12. The method according to claim 11, wherein the first regional environment profile is generated on a basis of a plurality of stored further regional environment profiles generated for a plurality of further regions independent of the predetermined first region.

13. The method according to claim 11, wherein the first regional environment profile is adapted depending on regional gatherings in the predetermined first region.

14. The method according to claim 13, wherein the first regional environment profile is adapted in respect of time and/or location depending on the regional gatherings.

15. The method according to claim 13, wherein the first regional environment profile is adapted depending on a time duration of the regional gatherings.
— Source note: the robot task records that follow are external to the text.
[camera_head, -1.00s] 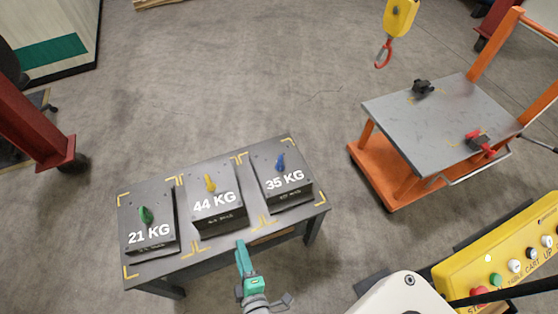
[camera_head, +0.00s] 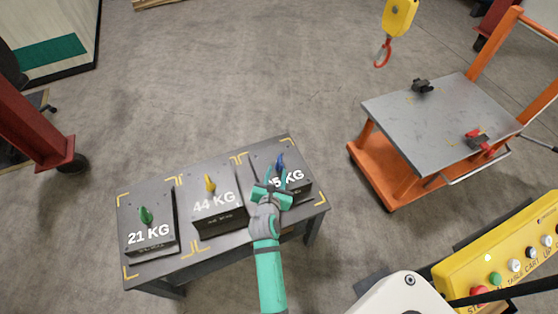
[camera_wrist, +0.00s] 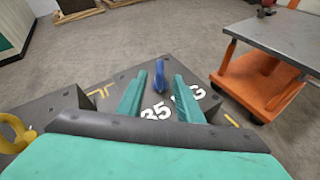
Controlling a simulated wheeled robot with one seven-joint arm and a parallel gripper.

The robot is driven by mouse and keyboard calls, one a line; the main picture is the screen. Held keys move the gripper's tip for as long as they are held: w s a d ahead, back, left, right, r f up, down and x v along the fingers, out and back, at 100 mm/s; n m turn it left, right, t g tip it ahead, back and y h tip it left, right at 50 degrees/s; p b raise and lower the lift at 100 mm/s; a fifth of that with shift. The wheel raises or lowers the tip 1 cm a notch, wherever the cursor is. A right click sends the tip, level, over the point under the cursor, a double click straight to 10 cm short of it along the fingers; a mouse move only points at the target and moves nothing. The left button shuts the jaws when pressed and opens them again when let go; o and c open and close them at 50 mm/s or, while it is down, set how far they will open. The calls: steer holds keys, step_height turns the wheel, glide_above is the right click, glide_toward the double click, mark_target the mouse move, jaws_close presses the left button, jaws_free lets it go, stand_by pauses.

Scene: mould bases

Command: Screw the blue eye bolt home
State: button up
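The blue eye bolt (camera_head: 280,160) stands upright on the top of the 35 KG mould base (camera_head: 300,186) at the right end of the table. My gripper (camera_head: 274,180) is over the near side of that block, its fingers pointing toward the bolt. In the wrist view the blue eye bolt (camera_wrist: 160,72) shows just beyond and between the two teal fingertips (camera_wrist: 159,70), which are apart with nothing held. The bolt's thread and its seat are too small to make out.
The 44 KG block (camera_head: 218,206) with a yellow eye bolt (camera_head: 210,183) is close on the left. The 21 KG block (camera_head: 149,232) has a green one (camera_head: 146,215). A yellow hoist with a red hook (camera_head: 382,54) hangs near an orange cart (camera_head: 440,125). Floor beyond the table is clear.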

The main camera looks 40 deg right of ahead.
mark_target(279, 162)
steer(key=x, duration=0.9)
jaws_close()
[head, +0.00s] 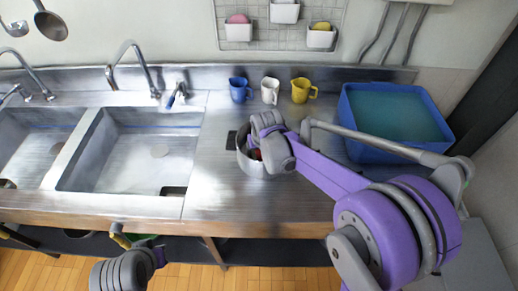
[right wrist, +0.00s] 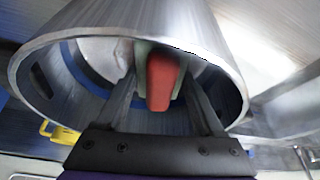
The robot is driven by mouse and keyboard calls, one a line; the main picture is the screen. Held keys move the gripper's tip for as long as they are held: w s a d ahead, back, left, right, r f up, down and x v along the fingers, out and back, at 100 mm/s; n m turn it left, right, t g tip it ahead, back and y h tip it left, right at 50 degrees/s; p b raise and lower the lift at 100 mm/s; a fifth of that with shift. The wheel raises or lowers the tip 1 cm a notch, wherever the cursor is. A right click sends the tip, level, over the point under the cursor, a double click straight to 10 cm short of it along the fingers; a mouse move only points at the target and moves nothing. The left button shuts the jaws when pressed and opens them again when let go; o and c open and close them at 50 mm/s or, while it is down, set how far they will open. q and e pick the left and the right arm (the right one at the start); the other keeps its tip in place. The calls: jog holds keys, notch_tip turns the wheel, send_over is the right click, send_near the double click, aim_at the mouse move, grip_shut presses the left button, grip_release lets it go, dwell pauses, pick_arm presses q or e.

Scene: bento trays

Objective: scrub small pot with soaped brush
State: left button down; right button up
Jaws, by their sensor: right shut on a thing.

16. The method according to claim 13, wherein individual person profiles are generated for the regional gatherings by the electronic computing device and wherein the first regional environment profile is adapted depending on the generated individual person profiles.

17. The method according to claim 11, wherein a route planning of the plurality of autonomous motor vehicles and/or a battery charge planning of the plurality of autonomous motor vehicles and/or an idle time planning of the plurality of autonomous motor vehicles are carried out as coordination by the electronic computing device.

18. The method according to claim 11, wherein, depending on the generated first regional environment profile, requested journeys of people are rejected.

19. The method according to claim 11, wherein the first regional environment profile is adapted by a neural network of the electronic computing device.

20. A vehicle fleet coordination system for coordinating an autonomous vehicle fleet that includes a plurality of autonomous motor vehicles in a predetermined first region, comprising:

an electronic computing device, wherein the vehicle fleet coordination system is configured to perform the method according to claim 11.